◆ Robot control records ◆
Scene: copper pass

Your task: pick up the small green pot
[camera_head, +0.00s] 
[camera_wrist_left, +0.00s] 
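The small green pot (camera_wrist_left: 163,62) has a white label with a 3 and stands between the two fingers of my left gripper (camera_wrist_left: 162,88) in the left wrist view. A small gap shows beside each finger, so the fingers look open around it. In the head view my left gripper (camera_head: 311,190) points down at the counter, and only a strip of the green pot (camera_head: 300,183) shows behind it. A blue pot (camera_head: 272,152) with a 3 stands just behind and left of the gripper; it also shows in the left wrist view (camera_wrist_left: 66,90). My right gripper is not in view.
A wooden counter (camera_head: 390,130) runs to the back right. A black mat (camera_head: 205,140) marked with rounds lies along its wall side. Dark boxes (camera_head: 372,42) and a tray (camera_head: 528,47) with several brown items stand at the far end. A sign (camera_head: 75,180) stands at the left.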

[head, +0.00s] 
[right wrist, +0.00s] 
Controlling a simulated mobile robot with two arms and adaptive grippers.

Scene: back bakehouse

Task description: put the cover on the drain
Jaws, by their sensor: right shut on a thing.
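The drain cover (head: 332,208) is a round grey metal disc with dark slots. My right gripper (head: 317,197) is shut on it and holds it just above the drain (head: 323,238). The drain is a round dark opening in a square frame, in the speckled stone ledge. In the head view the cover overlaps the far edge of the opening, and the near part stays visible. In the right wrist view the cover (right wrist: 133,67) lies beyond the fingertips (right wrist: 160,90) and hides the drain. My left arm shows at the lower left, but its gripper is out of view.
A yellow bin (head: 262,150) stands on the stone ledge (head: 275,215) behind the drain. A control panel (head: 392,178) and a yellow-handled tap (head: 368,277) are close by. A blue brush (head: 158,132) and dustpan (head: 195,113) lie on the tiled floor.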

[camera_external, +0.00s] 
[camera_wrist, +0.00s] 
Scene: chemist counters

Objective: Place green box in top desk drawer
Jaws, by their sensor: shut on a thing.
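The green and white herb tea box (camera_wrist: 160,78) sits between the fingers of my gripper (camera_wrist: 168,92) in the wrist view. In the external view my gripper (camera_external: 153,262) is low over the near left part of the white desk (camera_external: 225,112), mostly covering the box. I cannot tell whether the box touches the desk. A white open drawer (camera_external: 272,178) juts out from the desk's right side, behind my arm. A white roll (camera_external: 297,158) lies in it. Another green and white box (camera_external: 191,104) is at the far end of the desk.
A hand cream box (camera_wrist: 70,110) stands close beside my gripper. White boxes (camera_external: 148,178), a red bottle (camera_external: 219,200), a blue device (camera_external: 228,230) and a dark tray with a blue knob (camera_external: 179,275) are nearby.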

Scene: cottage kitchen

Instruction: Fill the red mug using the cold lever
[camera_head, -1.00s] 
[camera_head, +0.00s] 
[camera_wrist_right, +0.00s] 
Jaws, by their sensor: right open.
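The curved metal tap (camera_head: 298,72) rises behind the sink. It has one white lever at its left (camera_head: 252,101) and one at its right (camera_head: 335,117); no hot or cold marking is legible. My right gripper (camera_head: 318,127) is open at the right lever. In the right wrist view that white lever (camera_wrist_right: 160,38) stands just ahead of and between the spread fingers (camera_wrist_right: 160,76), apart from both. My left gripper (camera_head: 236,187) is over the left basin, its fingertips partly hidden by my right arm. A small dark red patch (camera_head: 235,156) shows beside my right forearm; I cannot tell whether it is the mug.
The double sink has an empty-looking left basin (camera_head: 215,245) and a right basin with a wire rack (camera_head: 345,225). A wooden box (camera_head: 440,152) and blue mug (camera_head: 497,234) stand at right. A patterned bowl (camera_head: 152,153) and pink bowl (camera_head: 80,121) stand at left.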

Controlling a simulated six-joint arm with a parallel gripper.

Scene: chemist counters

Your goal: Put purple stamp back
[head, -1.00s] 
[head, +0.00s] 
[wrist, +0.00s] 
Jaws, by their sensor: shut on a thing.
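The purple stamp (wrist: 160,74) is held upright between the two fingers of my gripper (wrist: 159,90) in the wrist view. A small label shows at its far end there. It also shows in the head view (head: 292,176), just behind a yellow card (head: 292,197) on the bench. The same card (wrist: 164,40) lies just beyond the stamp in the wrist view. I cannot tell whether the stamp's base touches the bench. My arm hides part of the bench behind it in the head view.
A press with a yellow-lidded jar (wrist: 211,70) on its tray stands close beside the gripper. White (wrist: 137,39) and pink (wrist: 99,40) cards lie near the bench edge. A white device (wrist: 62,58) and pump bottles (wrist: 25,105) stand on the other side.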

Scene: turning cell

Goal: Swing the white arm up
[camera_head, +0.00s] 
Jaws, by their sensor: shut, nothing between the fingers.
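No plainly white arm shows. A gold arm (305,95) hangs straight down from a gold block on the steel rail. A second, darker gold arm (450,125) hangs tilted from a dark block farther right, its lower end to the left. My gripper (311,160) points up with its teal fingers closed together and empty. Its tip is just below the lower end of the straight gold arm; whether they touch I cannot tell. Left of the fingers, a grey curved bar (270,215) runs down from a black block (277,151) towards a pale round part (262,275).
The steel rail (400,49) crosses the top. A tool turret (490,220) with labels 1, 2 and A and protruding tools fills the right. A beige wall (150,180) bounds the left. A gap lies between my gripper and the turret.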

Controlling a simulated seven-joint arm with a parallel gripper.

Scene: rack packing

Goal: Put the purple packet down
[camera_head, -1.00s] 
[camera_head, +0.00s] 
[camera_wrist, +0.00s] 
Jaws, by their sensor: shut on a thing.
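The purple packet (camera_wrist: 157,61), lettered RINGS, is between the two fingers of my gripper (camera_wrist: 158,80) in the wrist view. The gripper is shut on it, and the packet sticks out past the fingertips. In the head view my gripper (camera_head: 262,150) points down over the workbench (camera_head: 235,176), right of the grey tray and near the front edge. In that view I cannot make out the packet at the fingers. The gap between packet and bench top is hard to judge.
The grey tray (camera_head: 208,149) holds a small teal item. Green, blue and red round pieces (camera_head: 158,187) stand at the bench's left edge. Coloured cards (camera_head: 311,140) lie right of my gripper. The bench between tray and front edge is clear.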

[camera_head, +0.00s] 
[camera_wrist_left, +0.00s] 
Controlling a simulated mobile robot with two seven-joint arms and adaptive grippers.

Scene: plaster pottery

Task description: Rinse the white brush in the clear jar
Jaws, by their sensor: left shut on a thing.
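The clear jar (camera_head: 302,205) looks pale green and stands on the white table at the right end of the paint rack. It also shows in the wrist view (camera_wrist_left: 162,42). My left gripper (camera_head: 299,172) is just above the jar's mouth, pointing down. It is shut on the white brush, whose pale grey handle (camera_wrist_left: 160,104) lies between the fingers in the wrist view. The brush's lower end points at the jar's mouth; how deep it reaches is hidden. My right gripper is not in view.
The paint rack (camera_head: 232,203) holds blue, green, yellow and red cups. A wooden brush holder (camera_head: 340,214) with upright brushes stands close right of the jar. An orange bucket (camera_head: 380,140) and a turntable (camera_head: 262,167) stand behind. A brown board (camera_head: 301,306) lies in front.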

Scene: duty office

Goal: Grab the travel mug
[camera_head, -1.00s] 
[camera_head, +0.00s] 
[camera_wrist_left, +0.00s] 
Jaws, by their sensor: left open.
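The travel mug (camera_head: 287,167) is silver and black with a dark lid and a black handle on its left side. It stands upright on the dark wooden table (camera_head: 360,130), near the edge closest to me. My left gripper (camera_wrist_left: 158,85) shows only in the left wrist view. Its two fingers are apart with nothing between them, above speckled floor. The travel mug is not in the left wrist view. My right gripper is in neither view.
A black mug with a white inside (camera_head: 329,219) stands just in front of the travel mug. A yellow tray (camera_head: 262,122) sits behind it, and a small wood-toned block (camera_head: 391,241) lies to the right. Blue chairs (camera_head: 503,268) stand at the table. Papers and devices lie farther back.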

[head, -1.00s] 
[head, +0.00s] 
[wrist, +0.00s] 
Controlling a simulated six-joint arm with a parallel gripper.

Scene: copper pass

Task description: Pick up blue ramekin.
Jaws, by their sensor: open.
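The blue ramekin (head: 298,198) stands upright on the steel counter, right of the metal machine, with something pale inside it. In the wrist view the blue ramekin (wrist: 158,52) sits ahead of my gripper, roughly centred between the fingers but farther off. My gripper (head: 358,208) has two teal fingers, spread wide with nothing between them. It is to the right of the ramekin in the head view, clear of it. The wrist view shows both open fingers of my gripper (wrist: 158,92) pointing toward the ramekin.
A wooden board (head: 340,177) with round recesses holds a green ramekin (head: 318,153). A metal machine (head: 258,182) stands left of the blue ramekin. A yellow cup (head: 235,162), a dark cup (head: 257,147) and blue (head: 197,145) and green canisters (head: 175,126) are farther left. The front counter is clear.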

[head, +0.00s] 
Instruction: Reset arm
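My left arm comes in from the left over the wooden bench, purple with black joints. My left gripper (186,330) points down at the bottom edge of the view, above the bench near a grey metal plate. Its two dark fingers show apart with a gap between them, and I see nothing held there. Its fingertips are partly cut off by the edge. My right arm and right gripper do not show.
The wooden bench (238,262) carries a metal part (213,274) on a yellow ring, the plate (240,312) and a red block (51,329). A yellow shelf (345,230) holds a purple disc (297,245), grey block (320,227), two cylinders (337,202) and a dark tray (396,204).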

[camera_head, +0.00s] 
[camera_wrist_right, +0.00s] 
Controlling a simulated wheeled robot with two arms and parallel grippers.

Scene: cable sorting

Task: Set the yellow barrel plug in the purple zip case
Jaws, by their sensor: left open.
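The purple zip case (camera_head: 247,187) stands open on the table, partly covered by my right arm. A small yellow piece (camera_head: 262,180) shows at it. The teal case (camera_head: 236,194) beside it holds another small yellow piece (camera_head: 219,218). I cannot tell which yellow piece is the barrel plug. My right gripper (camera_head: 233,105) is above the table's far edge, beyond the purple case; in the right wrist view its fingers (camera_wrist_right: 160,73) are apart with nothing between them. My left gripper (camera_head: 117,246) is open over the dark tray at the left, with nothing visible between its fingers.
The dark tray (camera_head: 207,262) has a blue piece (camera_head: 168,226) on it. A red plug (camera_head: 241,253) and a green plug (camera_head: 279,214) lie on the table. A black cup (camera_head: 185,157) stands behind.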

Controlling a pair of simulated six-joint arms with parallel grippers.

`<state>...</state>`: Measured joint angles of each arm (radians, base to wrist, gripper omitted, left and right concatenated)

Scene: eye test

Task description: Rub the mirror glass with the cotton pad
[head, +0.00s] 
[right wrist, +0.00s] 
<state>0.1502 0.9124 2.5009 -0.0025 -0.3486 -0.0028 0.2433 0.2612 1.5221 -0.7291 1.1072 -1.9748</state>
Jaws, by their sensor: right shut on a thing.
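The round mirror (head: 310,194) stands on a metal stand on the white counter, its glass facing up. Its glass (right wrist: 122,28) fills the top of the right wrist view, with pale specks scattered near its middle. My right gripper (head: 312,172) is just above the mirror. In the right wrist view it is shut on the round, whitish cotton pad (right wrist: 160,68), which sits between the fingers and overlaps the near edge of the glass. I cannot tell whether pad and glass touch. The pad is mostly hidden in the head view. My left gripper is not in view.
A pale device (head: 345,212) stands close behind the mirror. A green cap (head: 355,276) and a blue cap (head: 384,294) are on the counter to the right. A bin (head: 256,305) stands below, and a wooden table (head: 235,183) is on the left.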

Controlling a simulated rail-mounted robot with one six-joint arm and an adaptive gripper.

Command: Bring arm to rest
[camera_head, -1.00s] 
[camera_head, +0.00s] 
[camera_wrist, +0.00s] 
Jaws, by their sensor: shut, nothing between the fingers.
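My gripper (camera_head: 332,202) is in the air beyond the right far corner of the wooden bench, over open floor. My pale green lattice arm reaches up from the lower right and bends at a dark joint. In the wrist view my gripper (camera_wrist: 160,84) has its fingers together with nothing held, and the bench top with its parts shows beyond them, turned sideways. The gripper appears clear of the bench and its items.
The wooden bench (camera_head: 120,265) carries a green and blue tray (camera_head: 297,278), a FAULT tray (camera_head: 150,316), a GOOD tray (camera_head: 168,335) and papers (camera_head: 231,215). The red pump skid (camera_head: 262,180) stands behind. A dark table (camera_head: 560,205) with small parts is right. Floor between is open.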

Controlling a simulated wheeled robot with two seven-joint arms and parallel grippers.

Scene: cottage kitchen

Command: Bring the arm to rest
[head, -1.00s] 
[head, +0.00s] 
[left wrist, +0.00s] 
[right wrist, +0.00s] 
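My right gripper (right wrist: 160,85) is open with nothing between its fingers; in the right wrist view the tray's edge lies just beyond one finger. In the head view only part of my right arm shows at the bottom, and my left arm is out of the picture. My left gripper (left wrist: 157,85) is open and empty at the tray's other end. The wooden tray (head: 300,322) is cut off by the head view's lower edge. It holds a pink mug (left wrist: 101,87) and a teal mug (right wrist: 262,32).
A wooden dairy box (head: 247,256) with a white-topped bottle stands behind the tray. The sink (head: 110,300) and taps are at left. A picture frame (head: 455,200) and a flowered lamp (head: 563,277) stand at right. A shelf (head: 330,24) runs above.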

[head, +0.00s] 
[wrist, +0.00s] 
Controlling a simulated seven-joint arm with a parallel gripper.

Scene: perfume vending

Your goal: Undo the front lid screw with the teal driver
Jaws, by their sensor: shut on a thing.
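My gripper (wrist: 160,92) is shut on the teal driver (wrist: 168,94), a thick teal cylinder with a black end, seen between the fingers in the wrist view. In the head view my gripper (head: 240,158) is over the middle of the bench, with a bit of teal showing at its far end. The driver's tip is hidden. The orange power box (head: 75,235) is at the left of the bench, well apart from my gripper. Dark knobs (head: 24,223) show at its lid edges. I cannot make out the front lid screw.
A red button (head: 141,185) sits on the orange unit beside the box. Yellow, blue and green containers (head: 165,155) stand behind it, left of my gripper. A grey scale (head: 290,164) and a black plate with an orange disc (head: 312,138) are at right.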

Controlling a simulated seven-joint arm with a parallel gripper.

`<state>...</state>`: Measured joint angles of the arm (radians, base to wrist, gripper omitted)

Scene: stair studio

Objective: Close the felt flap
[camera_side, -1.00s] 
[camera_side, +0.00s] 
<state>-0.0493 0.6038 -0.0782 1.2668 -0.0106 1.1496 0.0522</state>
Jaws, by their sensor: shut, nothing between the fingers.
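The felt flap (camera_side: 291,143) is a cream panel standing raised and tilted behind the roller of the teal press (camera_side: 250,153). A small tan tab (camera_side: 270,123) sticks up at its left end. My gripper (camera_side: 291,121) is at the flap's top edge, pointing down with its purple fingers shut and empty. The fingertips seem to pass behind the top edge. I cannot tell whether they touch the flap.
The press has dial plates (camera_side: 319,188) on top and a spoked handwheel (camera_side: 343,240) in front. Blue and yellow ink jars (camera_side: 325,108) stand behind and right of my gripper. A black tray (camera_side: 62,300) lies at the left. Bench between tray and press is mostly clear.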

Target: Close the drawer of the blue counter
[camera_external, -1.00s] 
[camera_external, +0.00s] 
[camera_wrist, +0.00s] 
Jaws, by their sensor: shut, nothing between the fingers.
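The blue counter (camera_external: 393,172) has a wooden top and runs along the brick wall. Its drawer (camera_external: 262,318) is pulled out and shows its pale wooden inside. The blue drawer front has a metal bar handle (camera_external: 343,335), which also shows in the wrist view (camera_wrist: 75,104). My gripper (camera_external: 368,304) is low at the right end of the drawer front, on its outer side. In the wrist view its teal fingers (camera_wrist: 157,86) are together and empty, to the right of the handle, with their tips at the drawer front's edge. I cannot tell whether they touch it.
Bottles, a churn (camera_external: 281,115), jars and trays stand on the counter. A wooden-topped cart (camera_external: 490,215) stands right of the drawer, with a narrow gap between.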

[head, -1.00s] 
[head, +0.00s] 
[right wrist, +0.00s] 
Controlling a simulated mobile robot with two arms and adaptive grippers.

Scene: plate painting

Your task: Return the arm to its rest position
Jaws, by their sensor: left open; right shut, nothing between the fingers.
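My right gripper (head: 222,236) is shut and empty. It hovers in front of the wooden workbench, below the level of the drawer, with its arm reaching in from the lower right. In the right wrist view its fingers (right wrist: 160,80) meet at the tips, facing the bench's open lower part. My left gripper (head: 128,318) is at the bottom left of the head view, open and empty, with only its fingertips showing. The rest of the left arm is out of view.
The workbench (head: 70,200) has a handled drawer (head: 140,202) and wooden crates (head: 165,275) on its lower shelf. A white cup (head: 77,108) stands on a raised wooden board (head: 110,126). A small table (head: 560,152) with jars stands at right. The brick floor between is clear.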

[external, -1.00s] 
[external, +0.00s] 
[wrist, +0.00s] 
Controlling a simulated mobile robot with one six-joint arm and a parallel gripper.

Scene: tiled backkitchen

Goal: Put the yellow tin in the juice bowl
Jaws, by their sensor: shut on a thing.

◆ WRITTEN PROBLEM ◆
Every line from the one containing "Goal: Grab the travel mug" through the one containing "Task description: Pick up blue ramekin." is to be given again exactly, both ends included, and no line outside that range.

◆ EXERCISE SOLUTION ◆
Goal: Grab the travel mug
[camera_head, -1.00s] 
[camera_head, +0.00s] 
[camera_wrist_left, +0.00s] 
Jaws, by their sensor: left open.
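The travel mug (camera_head: 287,167) is silver and black with a dark lid and a black handle on its left side. It stands upright on the dark wooden table (camera_head: 360,130), near the edge closest to me. My left gripper (camera_wrist_left: 158,85) shows only in the left wrist view. Its two fingers are apart with nothing between them, above speckled floor. The travel mug is not in the left wrist view. My right gripper is in neither view.
A black mug with a white inside (camera_head: 329,219) stands just in front of the travel mug. A yellow tray (camera_head: 262,122) sits behind it, and a small wood-toned block (camera_head: 391,241) lies to the right. Blue chairs (camera_head: 503,268) stand at the table. Papers and devices lie farther back.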

[head, -1.00s] 
[head, +0.00s] 
[wrist, +0.00s] 
Controlling a simulated six-joint arm with a parallel gripper.

Scene: copper pass

Task description: Pick up blue ramekin.

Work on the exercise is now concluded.